▶ What is required: Reproduce all lines of the listing below in which the word "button" occurs.

** Begin Raw data **

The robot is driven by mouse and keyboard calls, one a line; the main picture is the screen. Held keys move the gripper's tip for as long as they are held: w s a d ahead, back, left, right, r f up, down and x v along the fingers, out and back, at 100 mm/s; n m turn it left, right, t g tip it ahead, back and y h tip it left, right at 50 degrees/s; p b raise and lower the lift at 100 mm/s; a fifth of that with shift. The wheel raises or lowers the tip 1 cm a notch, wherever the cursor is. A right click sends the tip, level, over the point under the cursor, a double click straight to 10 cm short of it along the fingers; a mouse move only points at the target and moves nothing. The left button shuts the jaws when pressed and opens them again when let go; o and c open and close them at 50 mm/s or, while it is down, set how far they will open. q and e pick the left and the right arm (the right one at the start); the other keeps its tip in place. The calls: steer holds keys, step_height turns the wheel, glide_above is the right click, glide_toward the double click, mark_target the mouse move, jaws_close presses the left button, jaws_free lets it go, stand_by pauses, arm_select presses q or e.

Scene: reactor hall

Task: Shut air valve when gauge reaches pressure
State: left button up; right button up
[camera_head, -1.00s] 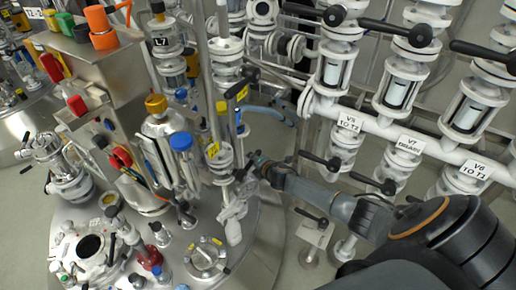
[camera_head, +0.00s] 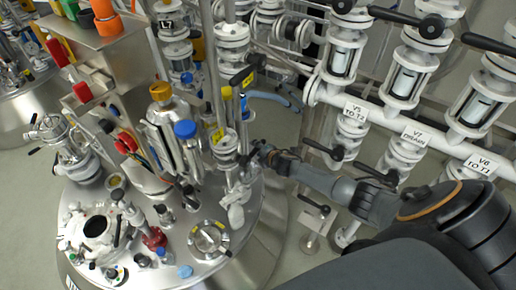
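My right gripper (camera_head: 250,160) is at the end of the dark arm that comes in from the right. It is beside the white and metal fittings (camera_head: 237,190) at the right side of the reactor lid (camera_head: 258,205). It is small and dark here, so I cannot tell whether its fingers are open or touching a fitting. I cannot make out which part is the air valve. No gauge face can be read. My left gripper is not in view.
A white pipe manifold with sight glasses (camera_head: 404,75) and black lever handles (camera_head: 393,15) runs along the right. Its tags include V5 TO T2 (camera_head: 355,112) and V6 TO T1 (camera_head: 480,165). A metal box (camera_head: 95,45) with coloured handles stands left. Grey floor (camera_head: 275,120) shows between reactor and manifold.

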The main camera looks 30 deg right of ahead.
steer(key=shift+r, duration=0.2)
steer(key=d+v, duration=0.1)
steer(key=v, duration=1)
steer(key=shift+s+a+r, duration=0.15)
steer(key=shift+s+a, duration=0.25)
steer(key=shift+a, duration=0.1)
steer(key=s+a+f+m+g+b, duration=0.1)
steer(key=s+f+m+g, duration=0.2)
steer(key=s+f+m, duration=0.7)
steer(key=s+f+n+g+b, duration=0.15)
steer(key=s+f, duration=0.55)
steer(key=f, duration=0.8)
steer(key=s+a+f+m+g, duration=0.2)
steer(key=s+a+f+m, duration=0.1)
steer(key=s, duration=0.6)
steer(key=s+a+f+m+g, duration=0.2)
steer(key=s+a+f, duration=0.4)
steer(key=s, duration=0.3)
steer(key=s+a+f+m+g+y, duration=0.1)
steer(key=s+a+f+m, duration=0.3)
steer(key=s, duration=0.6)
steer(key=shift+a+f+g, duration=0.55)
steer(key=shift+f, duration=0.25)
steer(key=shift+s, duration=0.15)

** End Raw data **

▶ Full response:
The robot is driven by mouse and keyboard calls, one a line; the main picture is the screen. Held keys move the gripper's tip for as long as they are held: w s a d ahead, back, left, right, r f up, down and x v along the fingers, out and back, at 100 mm/s; n m turn it left, right, t g tip it ahead, back and y h tip it left, right at 50 degrees/s; p b raise and lower the lift at 100 mm/s; a fifth of that with shift. The wheel raises or lowers the tip 1 cm a notch, wherever the cursor is. A right click sends the tip, level, over the point under the cursor, a double click straight to 10 cm short of it along the fingers; a mouse move only points at the target and moves nothing. The left button shuts the jaws when pressed and opens them again when let go; o and c open and close them at 50 mm/s or, while it is down, set how far they will open. q and e pick the left and the right arm (the right one at the start); the other keeps its tip in place. The calls: steer holds keys, step_height turns the wheel, glide_above is the right click, glide_toward the double click, mark_target the mouse move, jaws_close presses the left button, jaws_free lets it go, stand_by pauses, arm_select presses q or e.
State: left button up; right button up

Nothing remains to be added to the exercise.